* _Robot episode rows_

-------

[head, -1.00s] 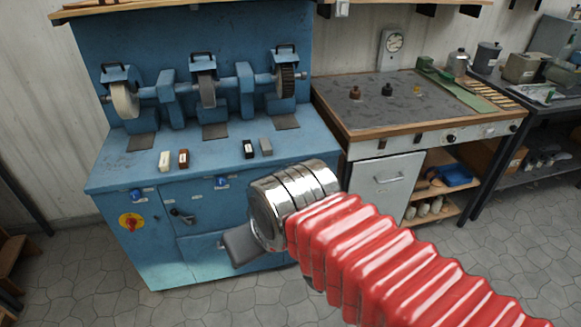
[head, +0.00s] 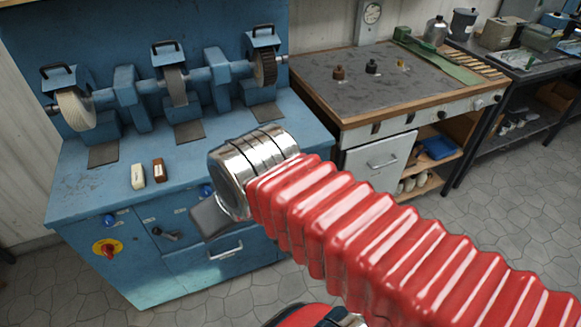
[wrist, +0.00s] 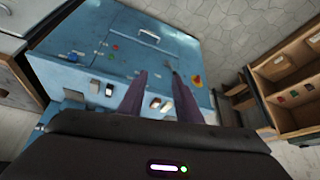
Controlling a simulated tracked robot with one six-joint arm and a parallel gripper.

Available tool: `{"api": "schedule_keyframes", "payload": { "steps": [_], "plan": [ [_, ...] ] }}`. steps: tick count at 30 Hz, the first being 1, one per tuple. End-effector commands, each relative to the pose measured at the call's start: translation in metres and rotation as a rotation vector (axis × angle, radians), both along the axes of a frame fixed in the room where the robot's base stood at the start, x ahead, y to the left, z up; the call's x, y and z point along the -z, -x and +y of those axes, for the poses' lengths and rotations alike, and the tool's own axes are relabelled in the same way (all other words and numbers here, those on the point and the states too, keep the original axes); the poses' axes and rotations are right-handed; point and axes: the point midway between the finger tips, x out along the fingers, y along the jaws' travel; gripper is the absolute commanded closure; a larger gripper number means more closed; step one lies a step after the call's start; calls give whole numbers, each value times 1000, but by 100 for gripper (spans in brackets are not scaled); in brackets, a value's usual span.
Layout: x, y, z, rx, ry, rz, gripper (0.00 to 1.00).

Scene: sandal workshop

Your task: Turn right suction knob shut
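The blue grinding machine (head: 75,180) has blue knobs on its front panel. One knob (head: 108,221) is at the left, and another knob (head: 206,190) shows just left of my arm. The panel further right is hidden behind my arm in the head view. In the wrist view the machine (wrist: 85,30) appears turned around, with a small blue knob-like spot (wrist: 73,57) on its panel; its setting is too small to read. My gripper (wrist: 160,74) is open and empty, its two dark fingers apart above the machine. In the head view its fingers are hidden.
A red and yellow switch (head: 107,249) and a lever (head: 165,234) are on the machine's front. Grinding wheels (head: 75,108) and small blocks (head: 138,176) stand on top. A workbench (head: 350,98) is at the right. The floor (head: 470,235) in front is clear.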

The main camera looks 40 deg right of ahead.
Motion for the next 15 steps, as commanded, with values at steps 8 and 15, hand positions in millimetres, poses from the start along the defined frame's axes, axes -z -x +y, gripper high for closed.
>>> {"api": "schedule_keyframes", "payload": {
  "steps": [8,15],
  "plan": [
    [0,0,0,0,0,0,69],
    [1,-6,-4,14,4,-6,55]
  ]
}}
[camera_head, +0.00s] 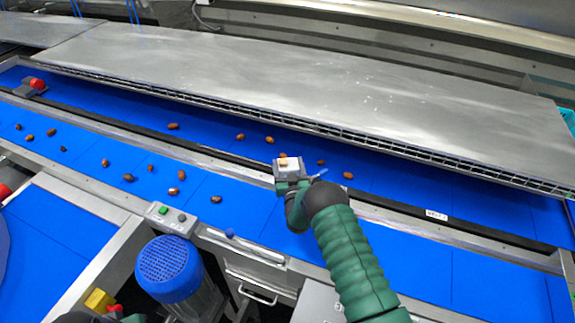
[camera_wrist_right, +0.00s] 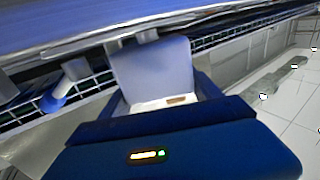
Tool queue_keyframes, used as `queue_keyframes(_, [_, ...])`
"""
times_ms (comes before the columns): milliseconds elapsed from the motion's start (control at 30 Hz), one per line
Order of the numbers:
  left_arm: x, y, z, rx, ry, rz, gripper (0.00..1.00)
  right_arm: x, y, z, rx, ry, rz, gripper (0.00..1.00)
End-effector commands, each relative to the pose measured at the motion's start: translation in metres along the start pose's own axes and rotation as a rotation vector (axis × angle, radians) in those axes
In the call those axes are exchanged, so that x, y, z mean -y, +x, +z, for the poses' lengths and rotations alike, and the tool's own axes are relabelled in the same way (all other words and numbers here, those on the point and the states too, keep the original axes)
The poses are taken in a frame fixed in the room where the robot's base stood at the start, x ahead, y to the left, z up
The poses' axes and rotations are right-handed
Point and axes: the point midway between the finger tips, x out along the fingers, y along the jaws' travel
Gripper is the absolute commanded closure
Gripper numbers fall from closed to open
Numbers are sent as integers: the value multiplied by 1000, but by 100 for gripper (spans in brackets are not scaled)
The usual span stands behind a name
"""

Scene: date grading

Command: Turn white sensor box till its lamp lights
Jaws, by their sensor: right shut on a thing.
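My right gripper (camera_head: 289,172) is over the upper blue belt in the head view and is shut on a small white box (camera_head: 291,163), which I take for the sensor box. A brown patch shows on its top. In the right wrist view the white box (camera_wrist_right: 150,106) shows partly between a pale block and the dark blue block in front; the rest is hidden. My left gripper is not clearly seen.
Several brown dates lie on the blue belts (camera_head: 400,243). A wide metal cover (camera_head: 300,80) with a mesh edge (camera_head: 330,129) lies behind my gripper. A grey button box (camera_head: 171,218) and a blue-capped motor (camera_head: 169,267) stand at the front. A metal rail runs between the belts.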

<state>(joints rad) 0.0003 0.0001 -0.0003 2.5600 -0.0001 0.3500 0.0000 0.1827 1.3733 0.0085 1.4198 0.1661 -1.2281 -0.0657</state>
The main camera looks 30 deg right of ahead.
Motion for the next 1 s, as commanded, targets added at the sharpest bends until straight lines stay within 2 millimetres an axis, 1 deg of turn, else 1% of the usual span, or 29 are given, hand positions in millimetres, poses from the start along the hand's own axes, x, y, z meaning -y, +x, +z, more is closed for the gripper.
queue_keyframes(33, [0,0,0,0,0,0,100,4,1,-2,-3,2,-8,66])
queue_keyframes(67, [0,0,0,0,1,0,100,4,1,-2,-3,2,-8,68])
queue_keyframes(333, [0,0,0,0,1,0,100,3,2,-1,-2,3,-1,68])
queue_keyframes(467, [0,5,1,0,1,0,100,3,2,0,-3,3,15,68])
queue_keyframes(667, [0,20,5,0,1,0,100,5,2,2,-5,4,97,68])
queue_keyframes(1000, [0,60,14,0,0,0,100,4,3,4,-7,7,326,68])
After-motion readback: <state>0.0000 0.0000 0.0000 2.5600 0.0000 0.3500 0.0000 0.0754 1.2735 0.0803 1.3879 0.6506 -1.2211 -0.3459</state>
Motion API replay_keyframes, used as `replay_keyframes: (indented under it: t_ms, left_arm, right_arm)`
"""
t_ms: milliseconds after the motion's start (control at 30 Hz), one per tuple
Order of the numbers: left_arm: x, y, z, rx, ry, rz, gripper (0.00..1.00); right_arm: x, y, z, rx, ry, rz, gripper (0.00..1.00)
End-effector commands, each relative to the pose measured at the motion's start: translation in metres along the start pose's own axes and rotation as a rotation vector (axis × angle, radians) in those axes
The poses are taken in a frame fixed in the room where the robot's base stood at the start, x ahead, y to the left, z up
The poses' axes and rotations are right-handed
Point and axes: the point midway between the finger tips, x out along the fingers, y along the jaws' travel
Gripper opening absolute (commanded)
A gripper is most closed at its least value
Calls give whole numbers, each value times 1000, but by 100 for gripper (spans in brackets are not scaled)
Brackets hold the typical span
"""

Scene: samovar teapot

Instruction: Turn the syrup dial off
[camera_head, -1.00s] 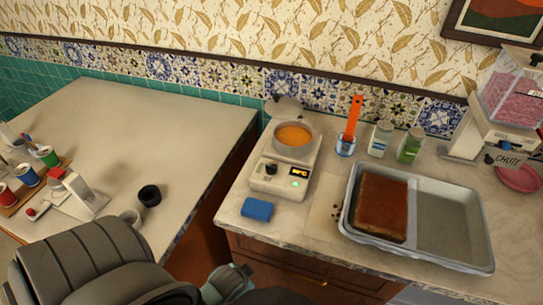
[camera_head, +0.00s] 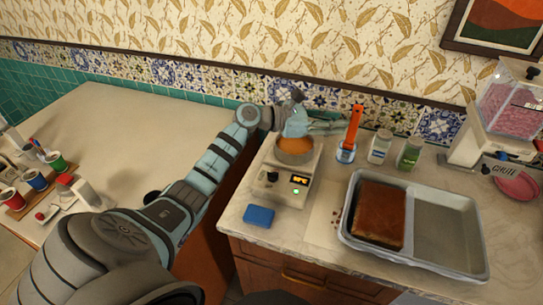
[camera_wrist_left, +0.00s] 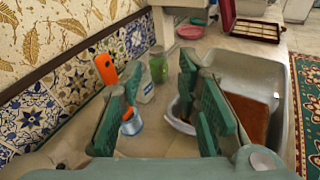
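The hot plate (camera_head: 283,188) is a white unit on the right counter, with a black dial (camera_head: 272,176) on its front, a lit display (camera_head: 300,180) and a green light. A metal pan of orange syrup (camera_head: 295,146) sits on it. My left gripper (camera_head: 335,127) is above and behind the pan, its fingers pointing right, well away from the dial. In the left wrist view my left gripper (camera_wrist_left: 162,110) is open, with nothing between its fingers. The dial does not show there. My right gripper is not in view.
A blue sponge (camera_head: 259,216) lies in front of the hot plate. An orange-handled brush in a jar (camera_head: 346,152), two shakers (camera_head: 409,153) and a metal tray (camera_head: 450,238) with brown cake stand to the right. A gap separates the two counters.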

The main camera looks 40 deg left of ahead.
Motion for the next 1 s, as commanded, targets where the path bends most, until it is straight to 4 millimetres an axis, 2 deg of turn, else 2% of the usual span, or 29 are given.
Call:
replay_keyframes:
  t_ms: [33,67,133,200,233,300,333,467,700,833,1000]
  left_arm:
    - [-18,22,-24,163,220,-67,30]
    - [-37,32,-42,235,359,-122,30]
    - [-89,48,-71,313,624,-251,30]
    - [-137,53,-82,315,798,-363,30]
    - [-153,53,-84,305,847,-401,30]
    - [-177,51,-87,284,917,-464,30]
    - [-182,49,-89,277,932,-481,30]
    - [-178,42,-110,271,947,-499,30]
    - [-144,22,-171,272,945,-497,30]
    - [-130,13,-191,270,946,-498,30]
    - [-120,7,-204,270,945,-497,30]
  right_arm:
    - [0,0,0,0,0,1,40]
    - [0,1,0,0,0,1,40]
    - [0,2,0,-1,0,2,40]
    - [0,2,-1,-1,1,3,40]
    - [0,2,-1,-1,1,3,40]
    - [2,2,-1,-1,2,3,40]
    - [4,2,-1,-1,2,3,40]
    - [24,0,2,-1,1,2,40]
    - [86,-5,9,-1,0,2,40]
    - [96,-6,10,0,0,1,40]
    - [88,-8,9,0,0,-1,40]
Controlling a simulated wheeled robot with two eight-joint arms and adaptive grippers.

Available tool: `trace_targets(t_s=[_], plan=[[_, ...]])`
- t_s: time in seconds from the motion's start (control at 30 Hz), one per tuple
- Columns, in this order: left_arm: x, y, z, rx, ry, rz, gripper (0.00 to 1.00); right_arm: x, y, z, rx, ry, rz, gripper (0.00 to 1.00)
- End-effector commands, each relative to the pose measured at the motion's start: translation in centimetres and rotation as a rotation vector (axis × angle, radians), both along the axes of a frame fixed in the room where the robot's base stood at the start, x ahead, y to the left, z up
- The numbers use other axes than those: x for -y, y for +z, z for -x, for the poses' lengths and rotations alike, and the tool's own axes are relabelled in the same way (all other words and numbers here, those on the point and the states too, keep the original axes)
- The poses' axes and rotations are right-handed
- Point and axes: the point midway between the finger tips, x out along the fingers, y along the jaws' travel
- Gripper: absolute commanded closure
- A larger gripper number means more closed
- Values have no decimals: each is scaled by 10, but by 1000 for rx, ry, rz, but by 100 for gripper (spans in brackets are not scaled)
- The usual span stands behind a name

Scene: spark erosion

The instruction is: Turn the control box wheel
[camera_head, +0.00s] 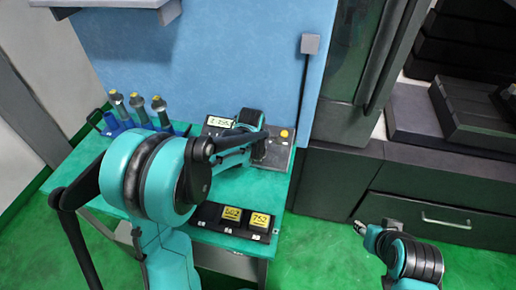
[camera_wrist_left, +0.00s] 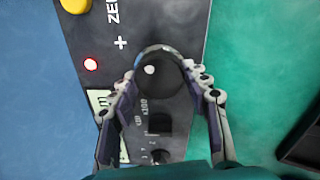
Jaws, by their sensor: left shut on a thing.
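The control box (camera_head: 282,155) is a dark grey panel on the green table, against the blue wall. It has a lit display (camera_head: 219,122) and a yellow button (camera_head: 284,133). In the left wrist view its panel (camera_wrist_left: 185,22) fills the middle, with a red light and smaller black knobs. The round black wheel (camera_wrist_left: 160,76) sits between the fingers of my left gripper (camera_wrist_left: 161,82), which is shut on it from both sides. In the head view my left gripper (camera_head: 258,150) covers the wheel. My right gripper (camera_head: 360,227) is low on the right, away from the box; its fingers are unclear.
Several grey tools with yellow tops (camera_head: 138,104) stand in blue holders at the table's back left. A black tray (camera_head: 207,212) with two yellow-labelled blocks (camera_head: 260,220) lies at the front. Dark drawers (camera_head: 430,216) stand at the right.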

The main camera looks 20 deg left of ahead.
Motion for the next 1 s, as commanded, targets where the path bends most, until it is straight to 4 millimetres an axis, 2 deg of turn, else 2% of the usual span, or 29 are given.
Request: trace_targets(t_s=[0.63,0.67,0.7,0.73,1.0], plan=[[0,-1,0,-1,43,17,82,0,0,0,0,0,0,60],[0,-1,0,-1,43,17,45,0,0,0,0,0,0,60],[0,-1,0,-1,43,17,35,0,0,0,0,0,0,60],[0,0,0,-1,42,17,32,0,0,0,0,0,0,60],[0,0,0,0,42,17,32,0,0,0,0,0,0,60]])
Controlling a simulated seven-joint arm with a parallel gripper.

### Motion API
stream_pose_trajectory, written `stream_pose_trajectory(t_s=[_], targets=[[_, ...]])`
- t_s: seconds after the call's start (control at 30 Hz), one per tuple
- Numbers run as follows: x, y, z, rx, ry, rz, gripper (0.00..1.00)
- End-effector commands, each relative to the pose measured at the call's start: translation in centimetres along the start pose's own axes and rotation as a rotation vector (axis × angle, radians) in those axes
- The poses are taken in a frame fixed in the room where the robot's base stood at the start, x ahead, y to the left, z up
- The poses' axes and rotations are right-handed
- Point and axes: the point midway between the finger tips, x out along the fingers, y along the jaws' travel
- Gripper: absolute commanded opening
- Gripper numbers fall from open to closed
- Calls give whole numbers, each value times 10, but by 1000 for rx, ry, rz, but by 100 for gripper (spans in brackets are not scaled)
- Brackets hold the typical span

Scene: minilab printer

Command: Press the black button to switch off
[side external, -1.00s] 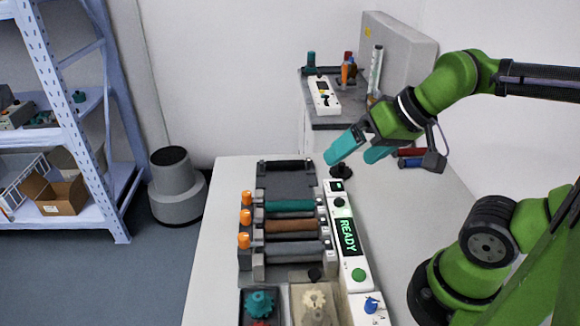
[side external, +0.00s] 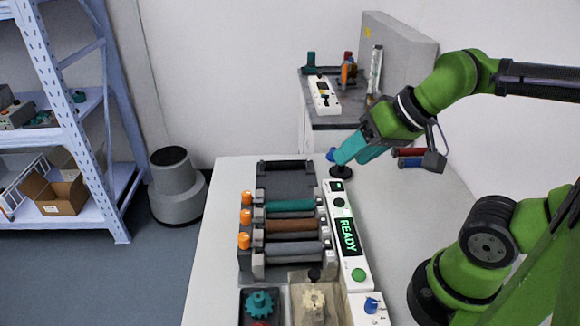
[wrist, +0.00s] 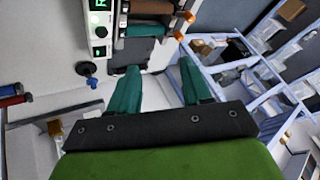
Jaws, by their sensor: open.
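The white control panel (side external: 349,255) lies along the right side of the printer. A round black button (side external: 339,202) sits on it, between a small dark display and the lit green "READY" screen (side external: 348,237). A green button (side external: 358,275) is at the near end. In the wrist view, the black button (wrist: 101,31) is at the upper left. My gripper (side external: 350,152) is above and beyond the panel's far end, away from the button. The wrist view shows my gripper (wrist: 158,68) open with its teal fingers apart and nothing between them.
A black round base with a blue top (wrist: 91,80) stands just beyond the panel. Rollers with orange knobs (side external: 244,218) lie left of the panel. A blue knob (side external: 371,305) is near its close end.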

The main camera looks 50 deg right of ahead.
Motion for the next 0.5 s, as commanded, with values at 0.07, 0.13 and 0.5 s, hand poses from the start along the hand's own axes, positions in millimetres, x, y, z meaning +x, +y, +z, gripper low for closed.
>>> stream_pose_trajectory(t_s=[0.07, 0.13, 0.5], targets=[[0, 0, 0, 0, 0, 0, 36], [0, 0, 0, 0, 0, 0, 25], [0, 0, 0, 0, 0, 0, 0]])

-------

* _WHAT TO WORK ON_
Work out how many lines of the data hold the string "looks". Reply with that number alone.

* _WRITTEN SOLUTION_
5